====== Records supplied ======
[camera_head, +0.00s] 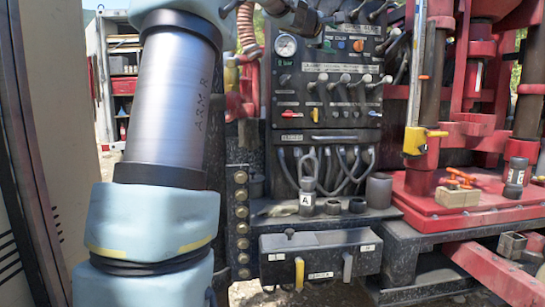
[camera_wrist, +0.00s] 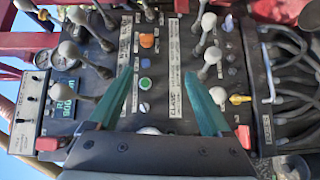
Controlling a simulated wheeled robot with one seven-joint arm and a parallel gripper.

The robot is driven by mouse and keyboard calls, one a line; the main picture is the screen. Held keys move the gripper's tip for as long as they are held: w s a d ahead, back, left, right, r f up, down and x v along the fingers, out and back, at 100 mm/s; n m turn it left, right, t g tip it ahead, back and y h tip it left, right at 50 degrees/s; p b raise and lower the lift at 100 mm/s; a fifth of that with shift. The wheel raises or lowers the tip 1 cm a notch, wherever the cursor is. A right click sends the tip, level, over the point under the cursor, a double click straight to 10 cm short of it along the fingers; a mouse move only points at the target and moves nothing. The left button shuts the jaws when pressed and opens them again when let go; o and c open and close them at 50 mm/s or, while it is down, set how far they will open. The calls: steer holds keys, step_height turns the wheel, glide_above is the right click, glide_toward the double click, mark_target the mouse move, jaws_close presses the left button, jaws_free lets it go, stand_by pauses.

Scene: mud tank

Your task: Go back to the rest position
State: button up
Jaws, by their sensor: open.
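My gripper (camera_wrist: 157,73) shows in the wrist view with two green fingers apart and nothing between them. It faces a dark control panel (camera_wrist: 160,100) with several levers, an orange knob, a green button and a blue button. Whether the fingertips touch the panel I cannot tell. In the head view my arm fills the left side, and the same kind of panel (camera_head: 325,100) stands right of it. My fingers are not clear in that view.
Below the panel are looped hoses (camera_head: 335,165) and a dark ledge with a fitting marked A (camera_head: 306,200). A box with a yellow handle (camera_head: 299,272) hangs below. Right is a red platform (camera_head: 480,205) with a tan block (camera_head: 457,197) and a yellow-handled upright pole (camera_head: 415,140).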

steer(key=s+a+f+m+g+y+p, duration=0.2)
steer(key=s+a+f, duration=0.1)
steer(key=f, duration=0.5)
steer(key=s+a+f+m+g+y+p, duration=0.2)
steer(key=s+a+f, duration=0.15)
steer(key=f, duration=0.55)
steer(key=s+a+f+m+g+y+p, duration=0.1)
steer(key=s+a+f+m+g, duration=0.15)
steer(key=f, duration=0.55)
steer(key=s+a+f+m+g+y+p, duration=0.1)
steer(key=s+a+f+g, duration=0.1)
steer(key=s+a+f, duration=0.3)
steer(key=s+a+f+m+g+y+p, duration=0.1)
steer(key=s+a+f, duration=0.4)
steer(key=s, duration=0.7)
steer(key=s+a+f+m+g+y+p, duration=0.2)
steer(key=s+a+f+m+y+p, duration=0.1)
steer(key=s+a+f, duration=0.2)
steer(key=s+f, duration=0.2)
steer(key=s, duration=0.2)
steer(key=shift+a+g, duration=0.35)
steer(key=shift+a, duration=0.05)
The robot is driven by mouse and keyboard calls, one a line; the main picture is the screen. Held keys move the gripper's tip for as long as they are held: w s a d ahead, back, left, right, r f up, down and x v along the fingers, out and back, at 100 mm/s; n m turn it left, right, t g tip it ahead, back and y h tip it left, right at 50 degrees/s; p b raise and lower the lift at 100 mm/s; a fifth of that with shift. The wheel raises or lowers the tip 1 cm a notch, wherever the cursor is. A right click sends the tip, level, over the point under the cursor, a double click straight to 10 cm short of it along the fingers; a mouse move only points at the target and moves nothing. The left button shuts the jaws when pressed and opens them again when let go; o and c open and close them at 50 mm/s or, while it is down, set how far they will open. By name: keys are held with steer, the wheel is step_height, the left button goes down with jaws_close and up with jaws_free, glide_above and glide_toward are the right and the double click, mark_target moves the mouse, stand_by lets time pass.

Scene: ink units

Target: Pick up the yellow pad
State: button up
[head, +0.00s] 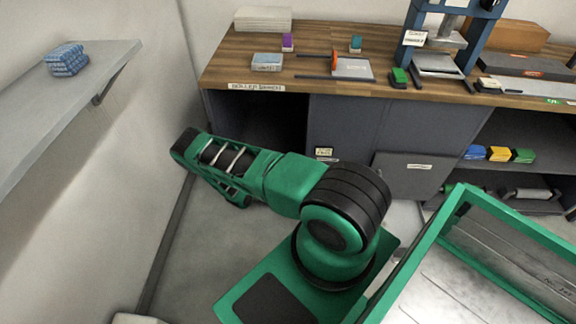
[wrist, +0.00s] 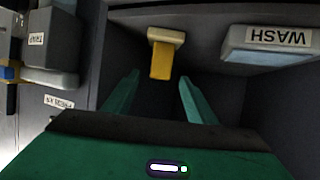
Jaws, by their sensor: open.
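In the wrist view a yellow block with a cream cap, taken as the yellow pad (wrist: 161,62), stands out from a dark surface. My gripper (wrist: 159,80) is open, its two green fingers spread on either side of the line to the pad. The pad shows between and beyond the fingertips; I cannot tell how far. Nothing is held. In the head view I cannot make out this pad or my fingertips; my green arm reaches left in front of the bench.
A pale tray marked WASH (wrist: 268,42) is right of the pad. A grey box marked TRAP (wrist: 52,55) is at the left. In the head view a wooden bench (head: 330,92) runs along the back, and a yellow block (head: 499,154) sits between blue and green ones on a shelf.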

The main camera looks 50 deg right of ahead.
======
Aim:
Find every line in the listing that holds the string "shuts", then say how many there are as a bare number.

Task output:
2